L’éditrice a ainsi résisté à une année 2016 "de désastre économique", qui a vu son chiffre d’affaires descendre à 543 000 euros, en vivant sur les bénéfices des deux années précédentes - 886 000 euros en 2015 et plus de 1 million en 2014 -, florissantes grâce aux succès critiques et commerciaux de Yanick Lahens ou Diane Meur. A l’ère de la "surproduction massive", publier peu permet aussi à Sabine Wespieser de conserver l’attention des libraires. "C’est essentiel puisque la librairie est LE lieu de rencontre direct entre l’œuvre et ses futurs lecteurs." Au cours des années, elle a noué des liens très étroits avec ceux qu’elle considère comme des "partenaires" privilégiés.

Proximité

"Les libraires indépendants font face aux mêmes enjeux que moi ; nous cherchons à exister dans un monde de concentration et partageons les mêmes risques." D’où des rapports de confiance qu’elle a notamment tissés en organisant avec Joëlle Losfeld, avant nombre de ses collègues, des déjeuners de présentation pour les libraires. Mais aussi une présence accrue de ses auteurs en librairie. "Elle fait partie de cette minorité d’éditeurs qui viennent régulièrement en personne et ont la curiosité et la patience d’apprendre à connaître les responsables de rayons autant que les patrons", salue Pascal Thuot.

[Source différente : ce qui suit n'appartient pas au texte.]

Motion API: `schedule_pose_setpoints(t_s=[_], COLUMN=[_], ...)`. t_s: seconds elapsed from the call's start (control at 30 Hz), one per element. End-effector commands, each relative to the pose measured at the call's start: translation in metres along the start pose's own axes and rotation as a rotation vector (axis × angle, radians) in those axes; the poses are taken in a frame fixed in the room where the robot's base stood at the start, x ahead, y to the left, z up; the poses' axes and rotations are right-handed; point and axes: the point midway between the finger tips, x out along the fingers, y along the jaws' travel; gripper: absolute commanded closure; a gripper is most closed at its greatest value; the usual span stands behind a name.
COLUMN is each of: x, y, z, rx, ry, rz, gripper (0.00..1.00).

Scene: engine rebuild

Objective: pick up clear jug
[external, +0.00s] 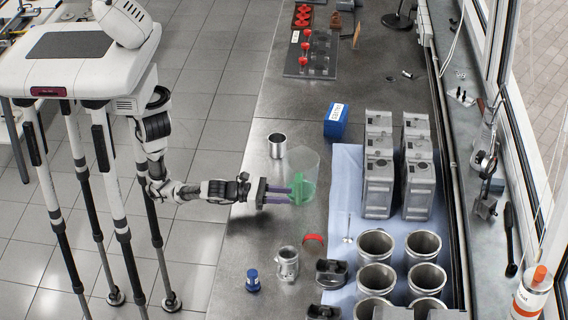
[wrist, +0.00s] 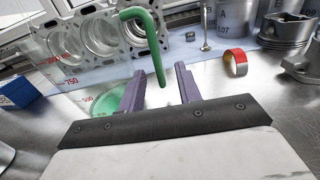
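The clear jug (external: 305,162) stands on the grey workbench. It is see-through with a green handle and green base. In the wrist view the jug's clear wall (wrist: 62,88) with red volume marks is at the left, and its hooked green handle (wrist: 154,42) hangs down in the middle. My gripper (external: 284,195) reaches in level from the left at the jug's handle side. In the wrist view my gripper (wrist: 160,88) has its two purple fingers apart, one on each side of the handle's lower end. I cannot tell whether either finger touches it.
A metal cylinder (external: 277,146) stands just left behind the jug. A red ring (external: 314,239), a metal part (external: 287,263) and a small blue bottle (external: 253,280) are nearer the front. Engine blocks (external: 379,182) stand on a blue cloth (external: 346,164) to the right.

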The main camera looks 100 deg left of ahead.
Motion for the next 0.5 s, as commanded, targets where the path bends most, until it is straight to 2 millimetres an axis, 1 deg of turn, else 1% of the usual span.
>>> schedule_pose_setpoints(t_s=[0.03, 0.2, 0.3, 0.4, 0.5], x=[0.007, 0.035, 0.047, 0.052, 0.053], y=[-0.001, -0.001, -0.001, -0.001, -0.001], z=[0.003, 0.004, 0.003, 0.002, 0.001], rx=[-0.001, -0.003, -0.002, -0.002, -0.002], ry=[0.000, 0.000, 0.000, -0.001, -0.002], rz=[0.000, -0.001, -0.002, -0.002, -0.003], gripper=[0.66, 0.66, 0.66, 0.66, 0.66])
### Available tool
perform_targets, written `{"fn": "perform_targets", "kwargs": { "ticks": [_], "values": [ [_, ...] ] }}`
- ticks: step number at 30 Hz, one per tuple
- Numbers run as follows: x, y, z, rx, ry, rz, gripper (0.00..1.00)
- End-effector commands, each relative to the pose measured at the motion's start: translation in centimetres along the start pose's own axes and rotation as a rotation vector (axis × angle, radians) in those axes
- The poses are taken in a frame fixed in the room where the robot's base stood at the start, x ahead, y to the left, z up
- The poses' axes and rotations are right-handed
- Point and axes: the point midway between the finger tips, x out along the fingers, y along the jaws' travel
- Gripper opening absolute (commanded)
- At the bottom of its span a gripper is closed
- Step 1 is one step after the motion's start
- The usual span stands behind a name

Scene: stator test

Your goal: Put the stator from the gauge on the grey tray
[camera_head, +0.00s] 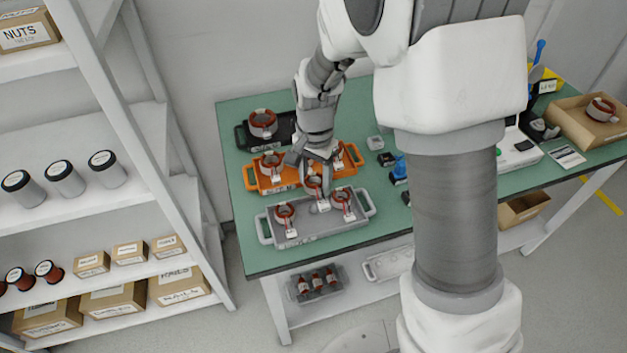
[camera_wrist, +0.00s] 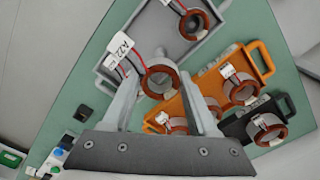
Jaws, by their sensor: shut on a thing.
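My gripper (camera_head: 315,172) is shut on a stator (camera_head: 314,187), a copper-red ring with a white label. In the wrist view the held stator (camera_wrist: 160,83) sits between the tips of the two fingers of my gripper (camera_wrist: 162,92). It is over the back middle of the grey tray (camera_head: 318,229); I cannot tell whether it touches the tray. Two other stators stand on this tray, one at left (camera_head: 285,215) and one at right (camera_head: 343,199). I cannot tell which thing is the gauge.
Behind the grey tray are an orange tray (camera_head: 255,187) with stators and a black tray (camera_head: 242,139) with one stator (camera_head: 263,122). A cardboard box (camera_head: 575,121) with a stator stands at the far right. Shelves (camera_head: 150,125) stand left of the green table (camera_head: 235,165).

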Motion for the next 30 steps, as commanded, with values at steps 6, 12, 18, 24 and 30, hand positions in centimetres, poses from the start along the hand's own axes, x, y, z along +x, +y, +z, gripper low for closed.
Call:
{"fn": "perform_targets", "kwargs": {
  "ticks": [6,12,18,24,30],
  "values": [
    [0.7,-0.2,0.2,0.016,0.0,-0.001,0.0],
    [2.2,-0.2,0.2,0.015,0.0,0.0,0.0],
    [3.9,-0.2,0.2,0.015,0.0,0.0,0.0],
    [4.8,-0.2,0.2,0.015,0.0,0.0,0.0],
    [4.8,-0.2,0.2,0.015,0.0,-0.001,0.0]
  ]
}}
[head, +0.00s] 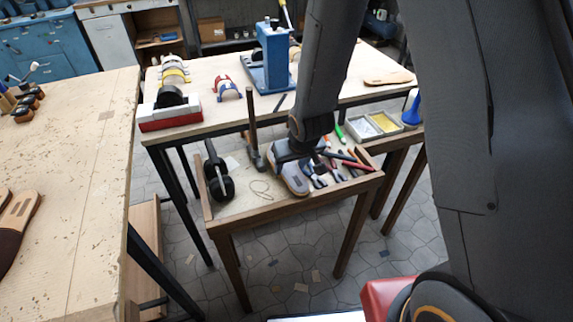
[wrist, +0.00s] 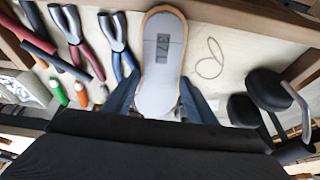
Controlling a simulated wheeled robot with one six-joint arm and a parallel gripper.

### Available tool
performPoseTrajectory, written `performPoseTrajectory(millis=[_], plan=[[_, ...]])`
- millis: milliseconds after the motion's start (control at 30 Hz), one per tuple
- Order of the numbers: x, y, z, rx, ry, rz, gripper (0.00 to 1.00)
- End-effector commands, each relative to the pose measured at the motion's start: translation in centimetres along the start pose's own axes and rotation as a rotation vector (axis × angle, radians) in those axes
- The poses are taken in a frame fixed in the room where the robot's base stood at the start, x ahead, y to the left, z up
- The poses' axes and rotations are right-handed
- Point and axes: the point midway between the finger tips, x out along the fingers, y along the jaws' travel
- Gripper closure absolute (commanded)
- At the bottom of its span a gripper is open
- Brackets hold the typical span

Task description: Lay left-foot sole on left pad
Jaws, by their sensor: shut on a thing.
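A sandal sole (wrist: 161,65) with a grey face, a tan rim and a dark printed mark ending in L fills the middle of the wrist view. My gripper (wrist: 158,95) has one blue finger on each side of it and is shut on it. In the head view the sole (head: 294,179) shows below my gripper (head: 290,158), over the small wooden tool table (head: 240,208). I cannot tell whether it still touches the tabletop. My gripper body hides its near end in the wrist view. I cannot make out a left pad in either view.
Black ear defenders (head: 218,180), a hammer (head: 252,140), a loop of cord (head: 261,189) and several pliers and pens surround the sole. A blue press (head: 277,60) stands on the back table. The left workbench (head: 85,140) has much clear top, with footwear pieces (head: 17,220) at its edge.

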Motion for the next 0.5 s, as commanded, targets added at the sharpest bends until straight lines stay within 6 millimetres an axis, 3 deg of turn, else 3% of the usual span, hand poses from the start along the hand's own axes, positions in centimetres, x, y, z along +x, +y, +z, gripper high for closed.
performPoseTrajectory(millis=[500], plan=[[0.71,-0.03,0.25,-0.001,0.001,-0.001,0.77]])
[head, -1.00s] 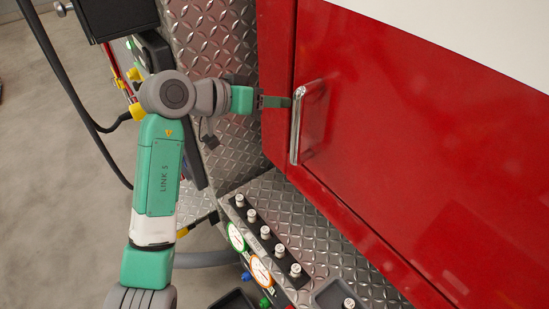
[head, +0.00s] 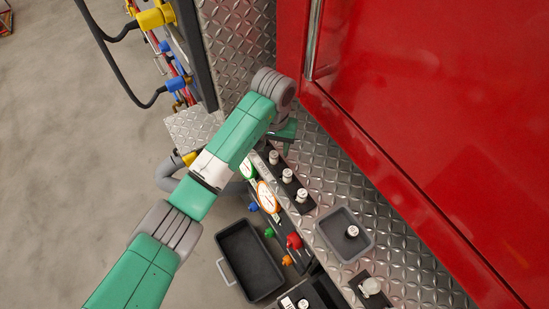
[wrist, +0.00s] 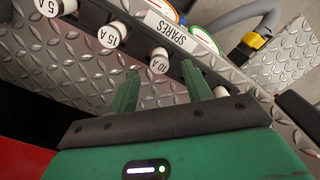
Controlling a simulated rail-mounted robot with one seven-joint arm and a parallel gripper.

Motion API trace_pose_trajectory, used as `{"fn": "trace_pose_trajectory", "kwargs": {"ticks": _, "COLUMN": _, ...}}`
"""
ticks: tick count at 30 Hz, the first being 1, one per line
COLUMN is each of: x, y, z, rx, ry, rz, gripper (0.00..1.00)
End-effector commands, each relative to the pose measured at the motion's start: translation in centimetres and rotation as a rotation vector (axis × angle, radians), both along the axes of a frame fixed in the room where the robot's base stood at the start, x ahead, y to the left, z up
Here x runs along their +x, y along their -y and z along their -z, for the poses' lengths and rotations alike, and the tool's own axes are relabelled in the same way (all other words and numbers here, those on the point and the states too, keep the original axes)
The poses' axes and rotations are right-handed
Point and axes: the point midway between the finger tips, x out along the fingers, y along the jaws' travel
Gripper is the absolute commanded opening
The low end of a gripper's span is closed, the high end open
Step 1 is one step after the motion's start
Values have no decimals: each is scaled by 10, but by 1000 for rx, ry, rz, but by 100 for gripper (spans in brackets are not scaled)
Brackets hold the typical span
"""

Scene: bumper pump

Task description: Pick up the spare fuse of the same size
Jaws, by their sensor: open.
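A dark rack (head: 292,190) of white-capped spare fuses stands on the tread-plate ledge. In the wrist view the caps read 5 A (wrist: 50,7), 15 A (wrist: 112,36) and 10 A (wrist: 159,62), beside a SPARES label (wrist: 166,27). Another fuse (wrist: 221,91) is partly hidden by the right finger. My gripper (wrist: 163,82) is open and empty, its fingertips just short of the 10 A fuse, which shows between them. In the head view my gripper (head: 287,137) is at the rack's far end, partly hidden by my wrist. A single fuse (head: 352,231) lies in a grey tray (head: 328,222); its marking is unreadable.
The red door (head: 420,110) with its metal handle (head: 313,40) rises close to the right of the rack. A black bin (head: 238,235), gauges (head: 267,196) and coloured knobs (head: 293,240) are at the panel's front. A clear-topped part (head: 371,286) sits near right.

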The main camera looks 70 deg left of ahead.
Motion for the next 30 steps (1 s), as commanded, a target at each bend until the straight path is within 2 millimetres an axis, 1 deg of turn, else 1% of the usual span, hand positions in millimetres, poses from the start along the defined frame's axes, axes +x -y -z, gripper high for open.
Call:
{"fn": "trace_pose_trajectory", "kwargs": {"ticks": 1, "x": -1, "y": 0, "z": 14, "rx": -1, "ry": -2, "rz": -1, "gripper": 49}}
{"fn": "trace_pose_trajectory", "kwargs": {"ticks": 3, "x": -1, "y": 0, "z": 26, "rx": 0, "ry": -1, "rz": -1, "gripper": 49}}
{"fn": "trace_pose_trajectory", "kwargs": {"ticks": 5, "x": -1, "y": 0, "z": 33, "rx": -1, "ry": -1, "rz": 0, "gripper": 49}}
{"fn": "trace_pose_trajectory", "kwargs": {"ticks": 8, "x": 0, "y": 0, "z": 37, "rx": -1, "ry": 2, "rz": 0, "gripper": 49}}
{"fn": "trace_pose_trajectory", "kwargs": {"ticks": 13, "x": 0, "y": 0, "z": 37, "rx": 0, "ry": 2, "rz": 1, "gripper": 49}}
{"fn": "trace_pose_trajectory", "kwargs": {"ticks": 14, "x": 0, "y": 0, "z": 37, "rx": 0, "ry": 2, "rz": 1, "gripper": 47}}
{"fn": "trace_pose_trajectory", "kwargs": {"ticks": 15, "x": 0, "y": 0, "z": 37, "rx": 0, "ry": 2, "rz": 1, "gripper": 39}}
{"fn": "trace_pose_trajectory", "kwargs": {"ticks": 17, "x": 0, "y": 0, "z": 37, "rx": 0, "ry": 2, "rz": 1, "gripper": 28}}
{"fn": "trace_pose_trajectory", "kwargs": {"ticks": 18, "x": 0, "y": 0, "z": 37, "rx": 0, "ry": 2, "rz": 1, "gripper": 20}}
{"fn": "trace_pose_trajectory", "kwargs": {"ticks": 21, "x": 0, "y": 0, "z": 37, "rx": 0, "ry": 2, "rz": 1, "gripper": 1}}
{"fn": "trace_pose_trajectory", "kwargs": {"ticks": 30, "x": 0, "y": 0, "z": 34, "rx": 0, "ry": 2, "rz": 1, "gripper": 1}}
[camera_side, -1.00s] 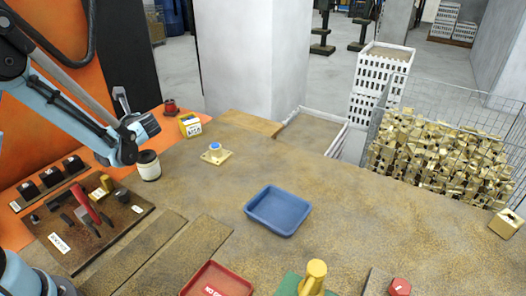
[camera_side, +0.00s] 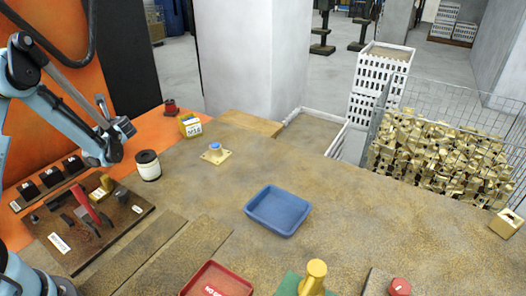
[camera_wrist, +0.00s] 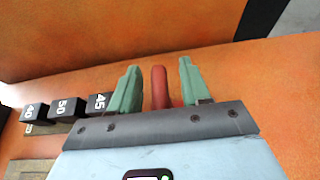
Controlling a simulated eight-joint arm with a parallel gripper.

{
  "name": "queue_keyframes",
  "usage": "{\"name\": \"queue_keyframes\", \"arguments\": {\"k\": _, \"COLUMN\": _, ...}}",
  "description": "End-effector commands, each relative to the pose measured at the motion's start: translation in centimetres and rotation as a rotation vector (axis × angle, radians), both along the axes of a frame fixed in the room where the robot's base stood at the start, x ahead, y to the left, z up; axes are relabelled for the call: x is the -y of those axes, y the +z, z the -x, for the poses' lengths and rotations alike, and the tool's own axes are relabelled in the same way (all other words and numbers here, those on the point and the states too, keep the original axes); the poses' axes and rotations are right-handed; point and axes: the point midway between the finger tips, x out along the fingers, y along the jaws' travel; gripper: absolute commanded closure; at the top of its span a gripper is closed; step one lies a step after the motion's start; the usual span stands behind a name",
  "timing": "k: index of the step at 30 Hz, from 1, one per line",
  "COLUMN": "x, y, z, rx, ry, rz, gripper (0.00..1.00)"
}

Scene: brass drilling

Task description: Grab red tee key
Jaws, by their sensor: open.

Avec le temps, elle a identifié les libraires sensibles à ses choix éditoriaux et tente d’élargir le cercle de complicité en allant sur le terrain. "On les reconnaît quand un livre ne fonctionne pas", dit-elle avec malice. Grâce à ses soutiens, Sabine Wespieser tente de faire entendre des voix à l’heure où "la concentration du paysage éditorial" tend à entraîner "une uniformisation des goûts". Si elle fustige un "matraquage médiatique qui émet très souvent une note unique", elle travaille régulièrement avec les journalistes et joue le jeu des prix littéraires. "Je ne suis pas dans une posture angélique ou dogmatique ; tout ce qui contribue à faire connaître les auteurs que je publie est bon à prendre."